>> begin Information shown

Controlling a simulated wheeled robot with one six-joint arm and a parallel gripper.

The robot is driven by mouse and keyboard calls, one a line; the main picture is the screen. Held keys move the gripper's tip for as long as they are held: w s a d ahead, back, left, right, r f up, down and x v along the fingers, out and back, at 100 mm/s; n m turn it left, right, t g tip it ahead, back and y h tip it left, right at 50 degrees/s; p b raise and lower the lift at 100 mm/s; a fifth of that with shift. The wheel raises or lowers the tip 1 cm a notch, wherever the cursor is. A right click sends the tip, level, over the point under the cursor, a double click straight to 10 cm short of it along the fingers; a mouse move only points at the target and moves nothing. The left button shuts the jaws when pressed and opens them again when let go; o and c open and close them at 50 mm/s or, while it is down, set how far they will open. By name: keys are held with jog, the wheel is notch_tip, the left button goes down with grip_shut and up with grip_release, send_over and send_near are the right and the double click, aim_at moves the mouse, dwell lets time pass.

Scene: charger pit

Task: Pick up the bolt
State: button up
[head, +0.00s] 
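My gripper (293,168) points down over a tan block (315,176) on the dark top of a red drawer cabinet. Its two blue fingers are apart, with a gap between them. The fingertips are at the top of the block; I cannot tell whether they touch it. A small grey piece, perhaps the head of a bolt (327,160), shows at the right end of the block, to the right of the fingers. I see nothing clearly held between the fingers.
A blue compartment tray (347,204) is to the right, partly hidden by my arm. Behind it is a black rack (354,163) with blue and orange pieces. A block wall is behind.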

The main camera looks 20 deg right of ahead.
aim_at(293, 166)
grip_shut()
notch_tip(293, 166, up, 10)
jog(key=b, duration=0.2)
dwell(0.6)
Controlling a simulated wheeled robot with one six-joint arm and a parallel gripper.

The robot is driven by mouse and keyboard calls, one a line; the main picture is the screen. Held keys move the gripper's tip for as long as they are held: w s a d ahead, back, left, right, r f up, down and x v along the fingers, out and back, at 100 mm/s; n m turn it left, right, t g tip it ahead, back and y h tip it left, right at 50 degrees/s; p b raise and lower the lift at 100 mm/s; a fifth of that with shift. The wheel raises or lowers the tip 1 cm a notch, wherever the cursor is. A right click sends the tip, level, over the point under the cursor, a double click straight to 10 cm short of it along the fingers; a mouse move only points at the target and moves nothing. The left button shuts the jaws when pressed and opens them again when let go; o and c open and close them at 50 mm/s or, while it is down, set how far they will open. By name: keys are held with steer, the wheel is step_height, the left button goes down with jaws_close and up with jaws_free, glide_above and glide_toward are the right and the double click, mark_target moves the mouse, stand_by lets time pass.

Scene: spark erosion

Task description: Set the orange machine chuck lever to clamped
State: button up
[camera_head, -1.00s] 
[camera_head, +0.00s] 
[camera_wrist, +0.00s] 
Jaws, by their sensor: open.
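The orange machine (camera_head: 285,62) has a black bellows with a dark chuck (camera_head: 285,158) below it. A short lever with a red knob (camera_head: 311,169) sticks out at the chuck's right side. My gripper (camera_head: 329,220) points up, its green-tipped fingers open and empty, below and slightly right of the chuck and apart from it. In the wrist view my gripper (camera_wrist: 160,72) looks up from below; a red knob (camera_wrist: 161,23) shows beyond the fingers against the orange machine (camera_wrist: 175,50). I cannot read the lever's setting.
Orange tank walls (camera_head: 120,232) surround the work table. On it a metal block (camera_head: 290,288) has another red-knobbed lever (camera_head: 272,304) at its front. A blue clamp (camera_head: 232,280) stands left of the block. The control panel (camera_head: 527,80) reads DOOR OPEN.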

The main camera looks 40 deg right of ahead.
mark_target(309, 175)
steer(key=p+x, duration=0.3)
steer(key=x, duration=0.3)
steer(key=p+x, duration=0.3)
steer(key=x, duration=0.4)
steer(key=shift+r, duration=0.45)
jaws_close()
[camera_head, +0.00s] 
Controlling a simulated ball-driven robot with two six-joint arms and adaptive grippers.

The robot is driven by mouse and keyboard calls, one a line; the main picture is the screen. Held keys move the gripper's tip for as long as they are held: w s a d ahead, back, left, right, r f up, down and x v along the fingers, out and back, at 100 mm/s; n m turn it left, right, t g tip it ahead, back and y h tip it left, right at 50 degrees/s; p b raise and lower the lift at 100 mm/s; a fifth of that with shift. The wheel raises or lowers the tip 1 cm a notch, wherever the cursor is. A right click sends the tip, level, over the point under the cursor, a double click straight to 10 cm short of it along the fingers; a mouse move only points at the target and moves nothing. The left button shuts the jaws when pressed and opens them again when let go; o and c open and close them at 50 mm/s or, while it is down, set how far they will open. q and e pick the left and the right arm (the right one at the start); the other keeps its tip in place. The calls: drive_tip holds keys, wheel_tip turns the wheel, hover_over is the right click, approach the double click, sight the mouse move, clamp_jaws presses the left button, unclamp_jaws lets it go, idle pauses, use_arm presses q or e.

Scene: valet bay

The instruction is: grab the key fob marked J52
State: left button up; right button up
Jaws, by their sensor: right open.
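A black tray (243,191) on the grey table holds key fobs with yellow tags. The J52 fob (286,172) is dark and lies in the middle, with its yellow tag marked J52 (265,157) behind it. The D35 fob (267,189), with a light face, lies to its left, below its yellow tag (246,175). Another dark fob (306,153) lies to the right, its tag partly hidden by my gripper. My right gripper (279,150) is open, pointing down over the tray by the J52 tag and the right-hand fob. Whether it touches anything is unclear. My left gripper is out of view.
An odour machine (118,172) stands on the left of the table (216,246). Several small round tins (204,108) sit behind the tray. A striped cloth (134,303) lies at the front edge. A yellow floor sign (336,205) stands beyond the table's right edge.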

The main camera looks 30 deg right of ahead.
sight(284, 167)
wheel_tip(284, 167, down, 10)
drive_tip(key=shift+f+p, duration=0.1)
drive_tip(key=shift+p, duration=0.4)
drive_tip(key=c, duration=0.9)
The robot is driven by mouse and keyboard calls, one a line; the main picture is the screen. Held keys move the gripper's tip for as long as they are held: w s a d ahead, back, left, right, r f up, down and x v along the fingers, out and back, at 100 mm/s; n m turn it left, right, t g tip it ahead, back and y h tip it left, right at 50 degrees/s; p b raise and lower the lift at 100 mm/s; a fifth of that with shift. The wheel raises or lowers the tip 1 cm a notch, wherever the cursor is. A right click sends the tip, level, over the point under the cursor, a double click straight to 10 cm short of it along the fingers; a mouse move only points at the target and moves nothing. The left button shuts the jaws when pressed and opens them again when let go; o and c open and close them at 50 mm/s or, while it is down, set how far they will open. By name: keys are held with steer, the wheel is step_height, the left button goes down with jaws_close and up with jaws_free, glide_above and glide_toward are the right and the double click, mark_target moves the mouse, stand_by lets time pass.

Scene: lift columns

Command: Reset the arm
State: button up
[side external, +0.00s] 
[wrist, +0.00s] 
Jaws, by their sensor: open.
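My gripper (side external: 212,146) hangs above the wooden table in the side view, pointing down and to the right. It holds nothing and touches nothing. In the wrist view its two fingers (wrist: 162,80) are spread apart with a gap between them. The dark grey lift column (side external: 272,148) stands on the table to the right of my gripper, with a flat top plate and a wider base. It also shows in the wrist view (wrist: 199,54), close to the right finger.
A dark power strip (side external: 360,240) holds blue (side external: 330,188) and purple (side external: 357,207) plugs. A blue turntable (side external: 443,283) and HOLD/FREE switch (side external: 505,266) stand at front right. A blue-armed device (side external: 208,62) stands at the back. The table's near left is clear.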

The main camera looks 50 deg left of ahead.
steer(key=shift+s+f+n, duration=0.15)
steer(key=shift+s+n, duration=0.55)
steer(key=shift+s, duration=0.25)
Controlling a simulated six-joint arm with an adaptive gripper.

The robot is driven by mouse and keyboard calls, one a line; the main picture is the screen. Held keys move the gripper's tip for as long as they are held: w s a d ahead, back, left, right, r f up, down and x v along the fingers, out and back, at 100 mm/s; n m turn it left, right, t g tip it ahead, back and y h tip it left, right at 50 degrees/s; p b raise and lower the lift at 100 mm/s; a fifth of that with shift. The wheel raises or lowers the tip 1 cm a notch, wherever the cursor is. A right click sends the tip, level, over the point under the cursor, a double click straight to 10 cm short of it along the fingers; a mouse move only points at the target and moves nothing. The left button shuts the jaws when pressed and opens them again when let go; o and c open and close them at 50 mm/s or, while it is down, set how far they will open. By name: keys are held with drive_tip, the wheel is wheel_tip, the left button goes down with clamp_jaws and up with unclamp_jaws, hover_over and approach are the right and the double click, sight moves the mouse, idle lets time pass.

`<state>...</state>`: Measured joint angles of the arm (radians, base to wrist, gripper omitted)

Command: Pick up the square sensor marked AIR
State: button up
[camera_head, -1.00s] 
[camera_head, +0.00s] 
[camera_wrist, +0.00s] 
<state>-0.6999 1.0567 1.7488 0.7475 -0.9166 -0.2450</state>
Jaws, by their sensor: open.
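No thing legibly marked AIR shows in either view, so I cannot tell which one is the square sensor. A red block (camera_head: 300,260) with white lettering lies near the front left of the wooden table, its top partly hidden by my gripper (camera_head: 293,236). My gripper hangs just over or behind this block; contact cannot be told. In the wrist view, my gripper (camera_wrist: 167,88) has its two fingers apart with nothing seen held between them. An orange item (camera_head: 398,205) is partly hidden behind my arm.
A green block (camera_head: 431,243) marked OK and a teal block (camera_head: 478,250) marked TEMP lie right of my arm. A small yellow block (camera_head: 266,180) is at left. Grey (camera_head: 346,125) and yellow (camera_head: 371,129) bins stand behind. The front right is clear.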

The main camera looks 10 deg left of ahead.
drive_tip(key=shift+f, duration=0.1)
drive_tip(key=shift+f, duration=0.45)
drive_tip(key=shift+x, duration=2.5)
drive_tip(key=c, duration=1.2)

>> end Information shown

◆ Task description: Collect each line containing the string "joint".

◆ Complete output:
Controlling a simulated wheeled robot with one six-joint arm and a parallel gripper.
Controlling a simulated wheeled robot with one six-joint arm and a parallel gripper.
Controlling a simulated ball-driven robot with two six-joint arms and adaptive grippers.
Controlling a simulated six-joint arm with an adaptive gripper.
`<state>...</state>`: Measured joint angles of the arm (radians, base to wrist, gripper omitted)

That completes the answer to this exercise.